Further, the controller 180 can output a switching signal Sic to the inverter 140 based on the calculated temperature of the target object.

For example, if the calculated temperature of the target object is lower than a target temperature, the controller 180 can output the switching signal Sic to the switching elements 51 and S 2 , such that the frequency of the current Ir flowing through the working coil 150 can be reduced.

For example, if the calculated temperature of the target object is higher than the target temperature, the controller 180 can output the switching signal Sic to the switching elements 51 and S 2 , such that the frequency of the current Ir flowing through the working coil 150 can be increased.

In some implementations, the controller 180 can change the frequency of the resonant current Ir based on a difference between the calculated temperature of the target object and the target temperature, and a current frequency of the resonant current Ir.

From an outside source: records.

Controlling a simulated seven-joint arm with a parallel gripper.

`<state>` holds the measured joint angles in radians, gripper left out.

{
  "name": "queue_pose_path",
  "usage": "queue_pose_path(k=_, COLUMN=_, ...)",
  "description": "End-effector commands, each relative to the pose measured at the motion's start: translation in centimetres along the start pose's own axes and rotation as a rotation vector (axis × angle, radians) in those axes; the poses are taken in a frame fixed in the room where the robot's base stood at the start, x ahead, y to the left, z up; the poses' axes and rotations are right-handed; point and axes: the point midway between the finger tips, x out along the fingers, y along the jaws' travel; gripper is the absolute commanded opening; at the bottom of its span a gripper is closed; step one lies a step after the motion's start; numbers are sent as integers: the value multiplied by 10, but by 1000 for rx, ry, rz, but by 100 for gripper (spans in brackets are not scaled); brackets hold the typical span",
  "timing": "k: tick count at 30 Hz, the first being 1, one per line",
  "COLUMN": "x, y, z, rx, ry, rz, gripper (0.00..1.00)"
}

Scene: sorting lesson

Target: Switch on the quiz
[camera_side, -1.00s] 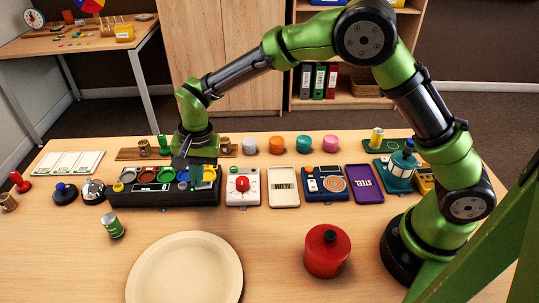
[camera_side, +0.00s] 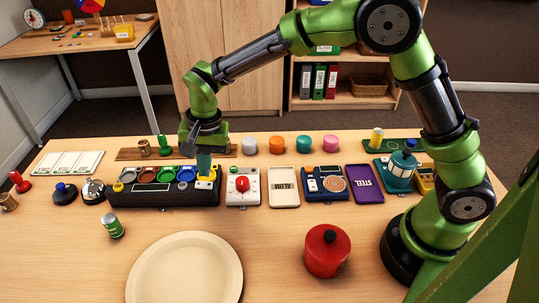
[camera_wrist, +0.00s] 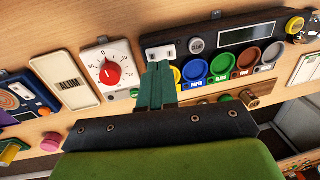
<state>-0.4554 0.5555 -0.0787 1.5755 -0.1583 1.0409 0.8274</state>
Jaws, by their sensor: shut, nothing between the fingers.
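The quiz console (camera_side: 160,199) is a long black box with coloured round wells and a dark display strip, left of centre on the table. In the wrist view the console (camera_wrist: 235,36) shows a white switch plate (camera_wrist: 160,50) at its left end, beside a yellow well (camera_wrist: 176,75). The white plate sits at the console's right end in the side view (camera_side: 205,185). My gripper (camera_side: 204,172) is shut and empty, pointing down over that end. In the wrist view its fingertips (camera_wrist: 158,66) are close to the plate's edge and partly cover the yellow well. I cannot tell whether they touch.
A white timer with a red knob (camera_side: 242,185) stands close to the console's right end. A bell (camera_side: 93,191) stands at its left. A green can (camera_side: 113,225), a round plate (camera_side: 187,234) and a red pot (camera_side: 327,255) are in front.

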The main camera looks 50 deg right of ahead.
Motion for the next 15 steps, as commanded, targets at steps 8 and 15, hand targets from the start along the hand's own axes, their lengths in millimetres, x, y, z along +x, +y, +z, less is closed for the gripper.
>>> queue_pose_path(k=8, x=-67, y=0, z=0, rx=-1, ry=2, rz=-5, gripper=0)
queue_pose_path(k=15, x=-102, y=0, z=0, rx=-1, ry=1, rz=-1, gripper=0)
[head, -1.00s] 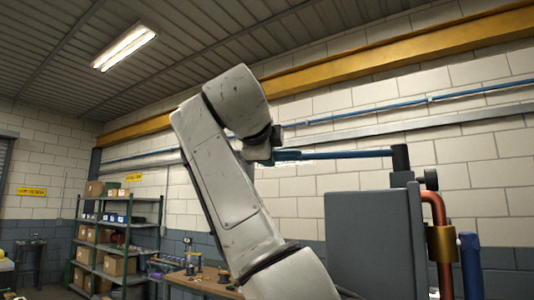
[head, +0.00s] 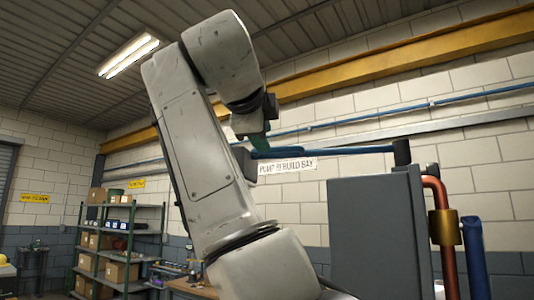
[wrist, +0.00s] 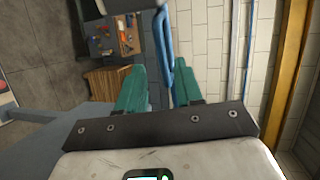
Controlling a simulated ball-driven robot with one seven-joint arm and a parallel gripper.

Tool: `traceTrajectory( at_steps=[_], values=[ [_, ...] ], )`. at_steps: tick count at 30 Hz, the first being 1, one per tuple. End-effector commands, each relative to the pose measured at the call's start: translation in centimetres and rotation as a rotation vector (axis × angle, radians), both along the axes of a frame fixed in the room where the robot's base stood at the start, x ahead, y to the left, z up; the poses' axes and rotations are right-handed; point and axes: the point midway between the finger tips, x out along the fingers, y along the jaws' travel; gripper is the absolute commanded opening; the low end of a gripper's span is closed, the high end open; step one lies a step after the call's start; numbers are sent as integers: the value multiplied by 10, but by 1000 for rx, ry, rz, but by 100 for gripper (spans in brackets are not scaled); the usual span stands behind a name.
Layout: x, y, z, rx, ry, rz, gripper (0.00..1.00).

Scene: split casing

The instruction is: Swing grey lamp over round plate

As described above, according to various implementations of the present disclosure, the temperature of the target object can be detected accurately, without using a separate temperature sensor, based on the voltage, applied to the output terminal of the inverter 140 , and the phase difference θ between the voltage, applied to the output terminal of the inverter 140 , and the current applied to the working coil 150 , thereby improving price competitiveness; and defects such as the damage to a temperature sensor and the like which makes it impossible to detect temperature can be limited, thereby improving reliability in product performance.

In addition, according to various implementations of the present disclosure, an optimal output can be provided according to the temperature of the target object, thereby improving user satisfaction.